Ukrainian Railways is enormously effective in its use of what in many cases is a collection of dilapidated Soviet-era rolling stock. They keep their trains running on time, without technical problems of the kind that might beset other sorts of organisation, they work within clear budgets and their personnel are hard-working, committed, brave and responsible. They get the job done in exceptionally difficult circumstances without fuss, fear or fervour. Ukrainian Railways are one of the most reliable institutions in the country.
So I find myself being able to overcome my occasional frustrations with Ukrainian Railways. Although my journey this evening was cut short, and now I am sitting lonely in an anonymous Kyiv hotel room with only a chocolate bar and a bag of gherkins for my evening meal, staring out of the window at the deserted streets and wondering what went wrong, I know that tomorrow is another day. I will have some necessary business in Kyiv tomorrow, or on Monday perhaps, in consequence of my technical problems. Who is to say. Or maybe all the problems will resolve themselves miraculously. I often find that this is what happens.

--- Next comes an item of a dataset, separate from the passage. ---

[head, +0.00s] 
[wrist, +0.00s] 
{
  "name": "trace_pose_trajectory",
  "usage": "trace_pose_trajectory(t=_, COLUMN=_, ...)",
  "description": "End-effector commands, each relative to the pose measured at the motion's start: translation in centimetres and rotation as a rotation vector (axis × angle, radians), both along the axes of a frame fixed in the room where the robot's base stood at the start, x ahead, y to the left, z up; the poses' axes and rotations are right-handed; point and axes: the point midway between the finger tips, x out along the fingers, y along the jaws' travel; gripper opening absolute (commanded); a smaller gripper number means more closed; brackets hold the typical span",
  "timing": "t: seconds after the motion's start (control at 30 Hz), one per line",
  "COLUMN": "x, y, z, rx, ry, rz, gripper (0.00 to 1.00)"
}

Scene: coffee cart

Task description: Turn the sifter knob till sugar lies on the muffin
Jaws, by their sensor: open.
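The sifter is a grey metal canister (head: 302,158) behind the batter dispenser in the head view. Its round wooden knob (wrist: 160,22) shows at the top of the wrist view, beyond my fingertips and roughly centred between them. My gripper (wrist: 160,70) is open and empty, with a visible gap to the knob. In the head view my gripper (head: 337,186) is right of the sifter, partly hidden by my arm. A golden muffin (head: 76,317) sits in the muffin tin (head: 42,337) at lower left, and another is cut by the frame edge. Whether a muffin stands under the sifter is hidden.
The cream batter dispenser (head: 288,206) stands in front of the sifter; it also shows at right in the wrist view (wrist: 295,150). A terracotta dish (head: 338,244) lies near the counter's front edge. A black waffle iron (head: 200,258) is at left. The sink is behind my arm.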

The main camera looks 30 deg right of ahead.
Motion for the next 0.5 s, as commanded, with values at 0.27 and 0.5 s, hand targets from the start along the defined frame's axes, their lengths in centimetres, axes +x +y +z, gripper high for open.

Even in a war zone, sitting on your own on a Saturday evening and reflecting on your thoughts after another surprising and unusual day, it is possible to find space for a smile, if just to myself and to my readers. Tomorrow, it has been suggested, I should go to Church. I think I will do that. This will be an unexpected Sunday away from my professional obligations, and I should take advantage of it. I am trying to do God’s work, and I think that all the other civilian volunteers I have met in Ukraine are trying to do the same thing. God bless you all, and Goodnight.